音源とライブの差異
──千葉さんは「Jewel」を制作するうえで何か意識したことはありますか?
内田 アップライトVSグランド戦争があったよね?
千葉大樹(Key) そうね。怜央から「アップライトピアノとグランドピアノを両方弾いてみてほしい」と言われて、両方のOKテイクを出したんですけど、最終的にはアップライトのほうになりました。
内田 グランドだとみんなが想像する「いわゆるキレイなピアノ」という感じだったけど、アップライトはもっとローファイな雰囲気を楽曲に持たせることができたんですよね。曲の音楽的なテーマである「フォーク」ということを自分なりに考えてみたときに、アップライトのほうが合うなと思って。アコギとかとの音の混ざりもよかった。
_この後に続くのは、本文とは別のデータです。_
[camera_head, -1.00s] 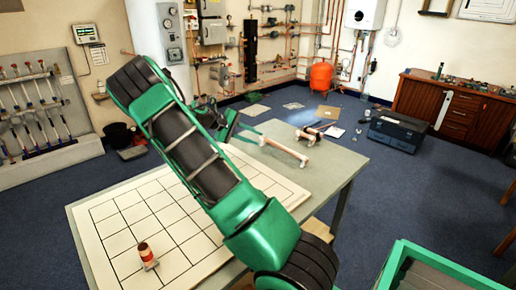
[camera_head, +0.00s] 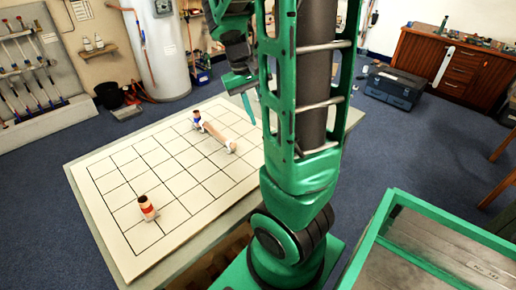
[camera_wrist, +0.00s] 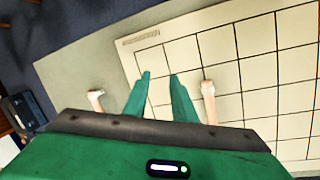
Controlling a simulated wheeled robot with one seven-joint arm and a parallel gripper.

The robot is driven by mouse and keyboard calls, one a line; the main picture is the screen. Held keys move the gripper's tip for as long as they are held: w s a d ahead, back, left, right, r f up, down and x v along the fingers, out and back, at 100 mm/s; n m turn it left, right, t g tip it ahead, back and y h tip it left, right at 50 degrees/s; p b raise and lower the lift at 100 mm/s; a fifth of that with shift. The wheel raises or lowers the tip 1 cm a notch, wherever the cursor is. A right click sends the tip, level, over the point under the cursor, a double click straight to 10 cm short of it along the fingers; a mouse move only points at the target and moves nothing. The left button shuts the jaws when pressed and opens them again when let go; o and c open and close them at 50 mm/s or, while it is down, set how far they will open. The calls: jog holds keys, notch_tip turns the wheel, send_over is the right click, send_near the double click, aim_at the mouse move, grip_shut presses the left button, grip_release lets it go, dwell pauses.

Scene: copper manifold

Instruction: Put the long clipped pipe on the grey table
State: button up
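A copper pipe (camera_head: 217,134) with a clip near each end and a blue mark at its far end lies on the gridded board. In the wrist view, one clipped pipe end (camera_wrist: 96,97) lies on the bare grey table (camera_wrist: 75,75), left of the fingers. Another pipe end (camera_wrist: 209,92) lies on the board, right of them. My gripper body hides the rest of both. My gripper (camera_wrist: 160,88) is open and empty above the board's edge. In the head view, my gripper (camera_head: 243,90) is beyond the board's far right, and my arm hides the table's right part.
The white gridded board (camera_head: 115,180) covers most of the table. A short copper piece with a red band (camera_head: 147,208) stands near its front left. A dark toolbox (camera_head: 394,87) is on the floor behind right. A green-framed bench (camera_head: 430,240) is front right.

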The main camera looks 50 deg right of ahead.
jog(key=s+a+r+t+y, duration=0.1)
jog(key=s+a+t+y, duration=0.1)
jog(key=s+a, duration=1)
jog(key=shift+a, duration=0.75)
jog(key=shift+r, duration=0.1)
千葉 あと、デモの段階から余計な音を入れすぎないということは意識しました。今までタイアップとなると気張る部分もあったんですけど、そういう経験をしてきたうえで、「もう、がんばりすぎなくてもいいだろう」という気持ちが個人的にあって。最近は「音を抜けるだけ抜いていきたい」という気持ちがあるんですよね。今年はアルバムも出したし、疲れてしまって。
関 脱力してんの?(笑)
千葉 「なるべく音数少なく仕上げよう」って(笑)。前は家でシンセをしっかり入れていたんですけど、最近はそういうこともあまりやっていなくて。でも、それによってアコギのような生の楽器が立ってきたりする。
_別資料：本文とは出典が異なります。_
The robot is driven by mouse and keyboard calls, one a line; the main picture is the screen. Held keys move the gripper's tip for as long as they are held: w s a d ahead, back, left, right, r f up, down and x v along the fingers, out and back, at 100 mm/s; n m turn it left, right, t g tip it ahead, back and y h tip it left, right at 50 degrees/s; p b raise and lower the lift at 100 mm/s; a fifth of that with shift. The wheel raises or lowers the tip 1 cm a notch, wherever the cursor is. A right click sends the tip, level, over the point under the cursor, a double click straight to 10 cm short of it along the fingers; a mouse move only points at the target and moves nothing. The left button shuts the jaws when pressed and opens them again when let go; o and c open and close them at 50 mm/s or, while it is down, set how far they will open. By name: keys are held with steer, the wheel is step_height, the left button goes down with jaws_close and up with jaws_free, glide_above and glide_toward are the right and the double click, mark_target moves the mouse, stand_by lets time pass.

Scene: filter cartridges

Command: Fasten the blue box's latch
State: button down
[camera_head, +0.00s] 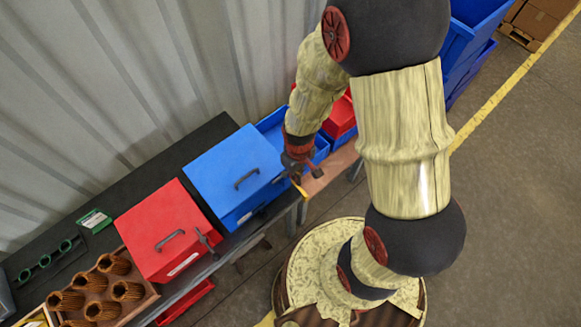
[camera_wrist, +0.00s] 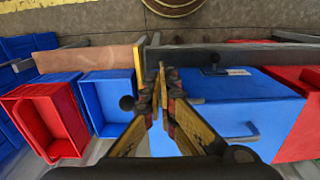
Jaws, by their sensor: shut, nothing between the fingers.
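The blue box (camera_head: 232,165) stands on the bench with its lid down and a dark handle on top. It also shows in the wrist view (camera_wrist: 200,88), right of my gripper. Its dark latch (camera_wrist: 214,62) is at the front edge beside a white label; whether it is fastened I cannot tell. In the head view the latch is hard to make out near my gripper. My gripper (camera_head: 300,188) is shut and empty beyond the box's right side, over the bench's front edge. In the wrist view its fingertips (camera_wrist: 160,78) are left of the latch, apart from it.
A red box (camera_head: 162,228) with a handle and its own latch (camera_head: 207,240) stands left of the blue box. Open blue (camera_wrist: 108,100) and red (camera_wrist: 48,115) bins are on the other side. A wooden tray (camera_head: 140,303) holds several brown cartridges. Floor lies in front of the bench.

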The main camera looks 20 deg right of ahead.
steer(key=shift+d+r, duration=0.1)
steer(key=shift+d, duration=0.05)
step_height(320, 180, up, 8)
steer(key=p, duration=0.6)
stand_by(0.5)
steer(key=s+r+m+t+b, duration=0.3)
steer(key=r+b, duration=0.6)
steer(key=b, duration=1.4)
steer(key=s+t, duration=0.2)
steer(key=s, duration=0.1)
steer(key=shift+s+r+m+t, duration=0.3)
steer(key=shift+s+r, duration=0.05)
内田 実は俺も、Kroiはこの先音数を少なくしていきたいなと思っていて。もう少し1人ひとりが映えるアプローチを音源でも再現していきたい。俺らはもともと音源とライブがかけ離れている部分があるんですけど、最近はその距離が開きすぎている気がするんですよ。もちろん音源とライブが違うことはよさでもあるんですけどね。トラック数というより、フレーズの音数という点で、シンプルだけど1個1個をしっかりと計算して出していくことを、この先やっていきたいんです。今は、そこに向けての準備段階に入っている感じがします。
──そうすることによって、より自分たちの音楽が広く遠くに届いていくものになるという確信がある?
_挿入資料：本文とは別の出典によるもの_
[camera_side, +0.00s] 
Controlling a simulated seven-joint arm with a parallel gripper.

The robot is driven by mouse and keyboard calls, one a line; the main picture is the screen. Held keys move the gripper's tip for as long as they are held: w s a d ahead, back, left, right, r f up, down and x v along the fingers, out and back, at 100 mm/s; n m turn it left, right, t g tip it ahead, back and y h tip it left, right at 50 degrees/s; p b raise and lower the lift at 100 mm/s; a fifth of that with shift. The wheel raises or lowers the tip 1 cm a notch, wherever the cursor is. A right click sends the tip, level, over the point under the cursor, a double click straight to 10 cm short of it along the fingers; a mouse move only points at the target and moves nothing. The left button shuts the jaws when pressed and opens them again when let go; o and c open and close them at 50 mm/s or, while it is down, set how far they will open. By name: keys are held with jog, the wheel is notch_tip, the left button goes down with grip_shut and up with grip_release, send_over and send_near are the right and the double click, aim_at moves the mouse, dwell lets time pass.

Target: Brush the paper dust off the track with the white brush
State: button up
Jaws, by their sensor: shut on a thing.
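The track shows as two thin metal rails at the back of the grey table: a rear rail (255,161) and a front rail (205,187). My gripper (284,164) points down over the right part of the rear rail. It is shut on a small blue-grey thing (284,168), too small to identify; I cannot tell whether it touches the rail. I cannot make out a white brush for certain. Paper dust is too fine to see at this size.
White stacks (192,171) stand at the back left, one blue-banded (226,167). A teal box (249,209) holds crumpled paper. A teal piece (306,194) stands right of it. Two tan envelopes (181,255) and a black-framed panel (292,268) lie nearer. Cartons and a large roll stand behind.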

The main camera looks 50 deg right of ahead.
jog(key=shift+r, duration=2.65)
内田 いや、そこは挑戦的な部分ですね。日本では、音数は多ければ多いほどポップに受け止められる傾向があって、そこが海外と違う部分なんですよね。海外のポップスは構成する音数がシンプルで少ないものが多いけど、日本のポップスはフュージョンのようなコード進行で、2人のソリストが同時にソロを弾いていてそこに普通に歌が乗っている感じ。そんな曲がトップチャートに入るのは日本の音楽文化が築いてきた面白い部分ではあると思うし、自分たちの音楽にもそういうところがよさとしてあると思うけど、もっとナチュラルで自然体のサウンドをみんなに提示できるバンドになれたらいいなと最近思うんです。
──千葉さんや内田さんがおっしゃる方向性は、バンド全体で共有している感覚ですか?
内田 いや、俺が勝手に言っているだけです(笑)。
千葉 一致団結して絶対そうしよう、みたいなことはないです(笑)。
関 でも、そもそも「シーケンスも使いたくない」というマインドでライブをしているし、5人だけの音でどの規模までやれるか挑戦しているところもあるんですよ。この5人だけで武道館公演を成立させることができたのは自分たちの1つの自信になった。ぴあアリーナでのワンマンを終えたあとに、これからKroiがどういうスタイルで大きくなっていくべきかの答えが見えてくるんだと思います。
「新しいKroi」が見えた
──歌詞に関して言うと、「Jewel」はほかの楽曲と比べてすごくわかりやすい言葉でつづられていますよね。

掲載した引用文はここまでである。